═══ THE DATA

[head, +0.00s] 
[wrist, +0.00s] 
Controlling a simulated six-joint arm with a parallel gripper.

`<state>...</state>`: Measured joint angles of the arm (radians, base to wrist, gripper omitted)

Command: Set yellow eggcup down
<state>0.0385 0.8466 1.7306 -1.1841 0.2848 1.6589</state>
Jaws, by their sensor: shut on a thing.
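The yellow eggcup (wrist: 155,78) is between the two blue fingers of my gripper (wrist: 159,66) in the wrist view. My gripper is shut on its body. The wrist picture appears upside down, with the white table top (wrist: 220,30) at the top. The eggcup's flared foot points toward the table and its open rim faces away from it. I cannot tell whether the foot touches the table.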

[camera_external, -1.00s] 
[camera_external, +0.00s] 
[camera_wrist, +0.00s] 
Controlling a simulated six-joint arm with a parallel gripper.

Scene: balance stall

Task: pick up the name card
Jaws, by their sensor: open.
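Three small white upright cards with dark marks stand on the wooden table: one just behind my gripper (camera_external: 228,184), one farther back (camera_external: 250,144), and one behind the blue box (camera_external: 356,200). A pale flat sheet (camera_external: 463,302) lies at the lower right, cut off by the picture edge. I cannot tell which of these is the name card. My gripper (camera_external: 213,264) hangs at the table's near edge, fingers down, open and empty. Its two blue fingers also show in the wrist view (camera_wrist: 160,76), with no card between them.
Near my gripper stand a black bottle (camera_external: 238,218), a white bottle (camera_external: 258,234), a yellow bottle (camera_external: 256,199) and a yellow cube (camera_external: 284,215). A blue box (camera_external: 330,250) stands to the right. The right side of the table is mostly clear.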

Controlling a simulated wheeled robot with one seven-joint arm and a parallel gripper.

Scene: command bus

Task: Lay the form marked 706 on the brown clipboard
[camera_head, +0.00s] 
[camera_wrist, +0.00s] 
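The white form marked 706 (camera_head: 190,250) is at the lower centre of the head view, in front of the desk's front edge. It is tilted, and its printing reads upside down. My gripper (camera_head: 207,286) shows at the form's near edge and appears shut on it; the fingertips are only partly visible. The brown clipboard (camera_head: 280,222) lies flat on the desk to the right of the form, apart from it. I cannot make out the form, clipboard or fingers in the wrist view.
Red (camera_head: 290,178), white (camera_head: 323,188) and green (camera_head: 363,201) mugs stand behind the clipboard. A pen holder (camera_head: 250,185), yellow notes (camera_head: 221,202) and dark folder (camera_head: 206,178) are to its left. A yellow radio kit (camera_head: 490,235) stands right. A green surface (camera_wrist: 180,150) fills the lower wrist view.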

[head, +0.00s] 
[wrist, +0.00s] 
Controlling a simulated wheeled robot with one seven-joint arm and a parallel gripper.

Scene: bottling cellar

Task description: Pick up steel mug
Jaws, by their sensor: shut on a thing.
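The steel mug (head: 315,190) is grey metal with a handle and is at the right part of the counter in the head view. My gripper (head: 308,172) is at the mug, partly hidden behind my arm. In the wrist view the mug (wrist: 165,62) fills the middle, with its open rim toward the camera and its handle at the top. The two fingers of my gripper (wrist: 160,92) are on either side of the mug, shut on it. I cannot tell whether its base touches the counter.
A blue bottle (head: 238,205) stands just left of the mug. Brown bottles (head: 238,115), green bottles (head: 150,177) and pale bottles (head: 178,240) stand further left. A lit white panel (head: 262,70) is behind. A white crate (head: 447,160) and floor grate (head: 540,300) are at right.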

══════

WORK TO BE COMPLETED: From the entries above, extract every line where the word "Scene" appears.

RESPONSE TO THE TASK:
Scene: balance stall
Scene: command bus
Scene: bottling cellar

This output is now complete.